─── Input for this task

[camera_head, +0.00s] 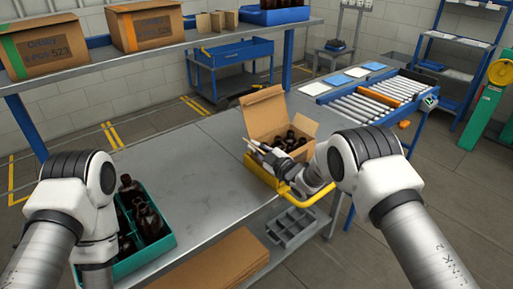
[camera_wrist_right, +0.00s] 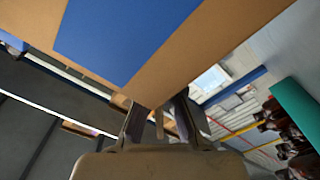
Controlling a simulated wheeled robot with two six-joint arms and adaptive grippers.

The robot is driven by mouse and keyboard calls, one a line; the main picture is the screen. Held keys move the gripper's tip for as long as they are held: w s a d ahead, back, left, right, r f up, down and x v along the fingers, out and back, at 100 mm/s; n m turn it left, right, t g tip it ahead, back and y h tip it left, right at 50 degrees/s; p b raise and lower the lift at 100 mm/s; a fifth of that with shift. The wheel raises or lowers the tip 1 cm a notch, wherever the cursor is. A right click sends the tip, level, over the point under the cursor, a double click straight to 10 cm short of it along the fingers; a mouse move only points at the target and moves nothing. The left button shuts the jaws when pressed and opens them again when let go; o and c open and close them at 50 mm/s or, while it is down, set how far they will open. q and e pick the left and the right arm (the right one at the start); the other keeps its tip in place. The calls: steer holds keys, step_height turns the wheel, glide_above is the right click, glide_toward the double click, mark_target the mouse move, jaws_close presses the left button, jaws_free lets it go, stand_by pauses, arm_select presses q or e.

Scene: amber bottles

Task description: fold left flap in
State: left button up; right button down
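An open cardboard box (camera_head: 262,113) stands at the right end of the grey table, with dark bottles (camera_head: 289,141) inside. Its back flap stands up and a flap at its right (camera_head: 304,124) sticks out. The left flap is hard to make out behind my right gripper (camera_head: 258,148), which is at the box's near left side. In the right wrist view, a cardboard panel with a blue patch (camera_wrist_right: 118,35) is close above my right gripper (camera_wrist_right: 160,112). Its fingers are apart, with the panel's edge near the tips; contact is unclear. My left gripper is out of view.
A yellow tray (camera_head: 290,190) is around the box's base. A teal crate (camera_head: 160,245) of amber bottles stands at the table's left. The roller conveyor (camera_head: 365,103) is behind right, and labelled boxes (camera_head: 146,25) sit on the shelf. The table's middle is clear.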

──────
─── Input for this task

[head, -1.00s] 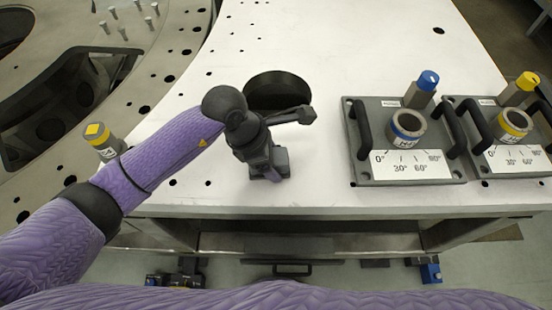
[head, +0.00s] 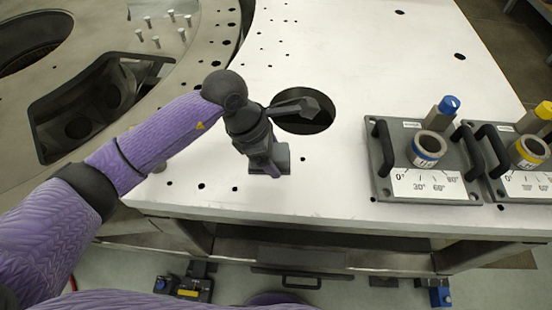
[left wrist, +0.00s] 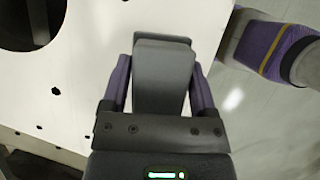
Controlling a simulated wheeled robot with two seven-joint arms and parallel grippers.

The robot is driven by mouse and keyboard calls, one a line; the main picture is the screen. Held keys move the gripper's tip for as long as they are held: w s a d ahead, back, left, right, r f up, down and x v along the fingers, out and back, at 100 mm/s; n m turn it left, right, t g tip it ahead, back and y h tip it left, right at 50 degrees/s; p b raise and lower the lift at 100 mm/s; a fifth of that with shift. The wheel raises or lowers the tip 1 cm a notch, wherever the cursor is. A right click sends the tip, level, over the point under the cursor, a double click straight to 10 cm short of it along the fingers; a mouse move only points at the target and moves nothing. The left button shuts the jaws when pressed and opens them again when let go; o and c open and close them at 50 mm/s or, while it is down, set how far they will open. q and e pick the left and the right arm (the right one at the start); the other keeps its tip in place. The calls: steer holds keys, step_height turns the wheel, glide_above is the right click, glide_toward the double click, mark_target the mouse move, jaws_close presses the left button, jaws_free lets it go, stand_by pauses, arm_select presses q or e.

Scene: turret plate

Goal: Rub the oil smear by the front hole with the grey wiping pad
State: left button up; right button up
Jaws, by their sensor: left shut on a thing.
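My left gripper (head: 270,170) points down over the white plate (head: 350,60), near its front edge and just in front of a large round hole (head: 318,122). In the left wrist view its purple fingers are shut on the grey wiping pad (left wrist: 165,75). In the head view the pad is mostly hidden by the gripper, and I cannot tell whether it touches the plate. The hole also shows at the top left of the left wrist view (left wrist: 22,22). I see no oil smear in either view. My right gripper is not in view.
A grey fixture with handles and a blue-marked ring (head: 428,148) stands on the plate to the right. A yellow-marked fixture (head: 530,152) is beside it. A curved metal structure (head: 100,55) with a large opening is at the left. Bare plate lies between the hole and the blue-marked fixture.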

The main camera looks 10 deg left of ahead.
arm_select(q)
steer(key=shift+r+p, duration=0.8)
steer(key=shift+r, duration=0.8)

──────
─── Input for this task

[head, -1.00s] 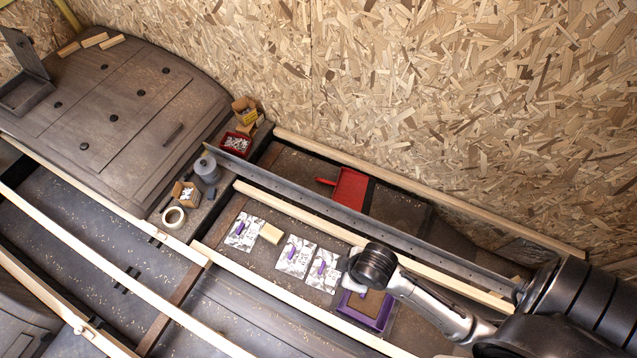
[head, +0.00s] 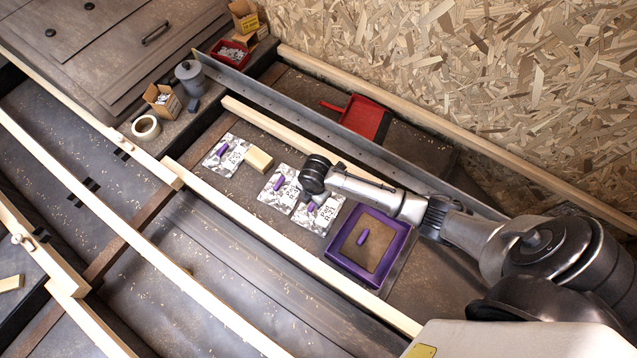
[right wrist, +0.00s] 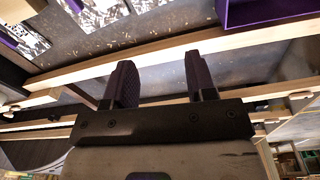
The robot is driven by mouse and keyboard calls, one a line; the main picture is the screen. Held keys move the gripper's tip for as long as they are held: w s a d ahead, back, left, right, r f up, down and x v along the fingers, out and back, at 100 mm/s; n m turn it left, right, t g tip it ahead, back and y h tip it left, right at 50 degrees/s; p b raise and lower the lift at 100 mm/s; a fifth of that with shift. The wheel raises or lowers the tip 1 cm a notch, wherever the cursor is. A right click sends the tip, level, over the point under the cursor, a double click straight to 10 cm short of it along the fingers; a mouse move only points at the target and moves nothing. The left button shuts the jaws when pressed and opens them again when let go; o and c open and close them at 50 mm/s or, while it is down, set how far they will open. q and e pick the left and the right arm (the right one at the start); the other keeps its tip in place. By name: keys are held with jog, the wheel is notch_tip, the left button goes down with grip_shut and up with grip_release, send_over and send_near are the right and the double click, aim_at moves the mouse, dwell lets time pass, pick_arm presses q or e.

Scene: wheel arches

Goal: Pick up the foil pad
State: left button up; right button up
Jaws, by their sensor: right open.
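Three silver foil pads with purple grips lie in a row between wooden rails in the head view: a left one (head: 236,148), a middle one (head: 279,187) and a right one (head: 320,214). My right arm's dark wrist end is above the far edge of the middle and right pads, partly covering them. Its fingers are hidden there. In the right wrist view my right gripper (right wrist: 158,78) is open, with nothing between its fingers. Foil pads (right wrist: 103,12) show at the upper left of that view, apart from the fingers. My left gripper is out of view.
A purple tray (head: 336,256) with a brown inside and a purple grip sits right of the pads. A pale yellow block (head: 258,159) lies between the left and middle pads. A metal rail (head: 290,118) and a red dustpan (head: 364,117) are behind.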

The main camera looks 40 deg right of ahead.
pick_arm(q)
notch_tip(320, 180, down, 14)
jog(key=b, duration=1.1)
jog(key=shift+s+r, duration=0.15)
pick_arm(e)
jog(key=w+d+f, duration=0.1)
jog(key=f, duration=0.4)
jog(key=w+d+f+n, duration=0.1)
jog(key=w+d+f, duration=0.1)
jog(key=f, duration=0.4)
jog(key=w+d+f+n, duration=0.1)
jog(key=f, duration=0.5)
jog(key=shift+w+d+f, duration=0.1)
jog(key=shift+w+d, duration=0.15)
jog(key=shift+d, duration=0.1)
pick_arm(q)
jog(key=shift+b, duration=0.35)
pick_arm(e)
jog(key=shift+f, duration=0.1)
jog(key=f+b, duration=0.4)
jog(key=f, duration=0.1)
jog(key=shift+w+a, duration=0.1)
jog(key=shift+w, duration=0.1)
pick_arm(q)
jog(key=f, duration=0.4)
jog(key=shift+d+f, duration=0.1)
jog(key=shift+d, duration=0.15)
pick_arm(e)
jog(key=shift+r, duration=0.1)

──────

Extract exactly the run of lines beginning at the line with "Scene: amber bottles" and ending at the line with "Task description: fold left flap in", including both ends and nothing beyond them.

Scene: amber bottles

Task description: fold left flap in

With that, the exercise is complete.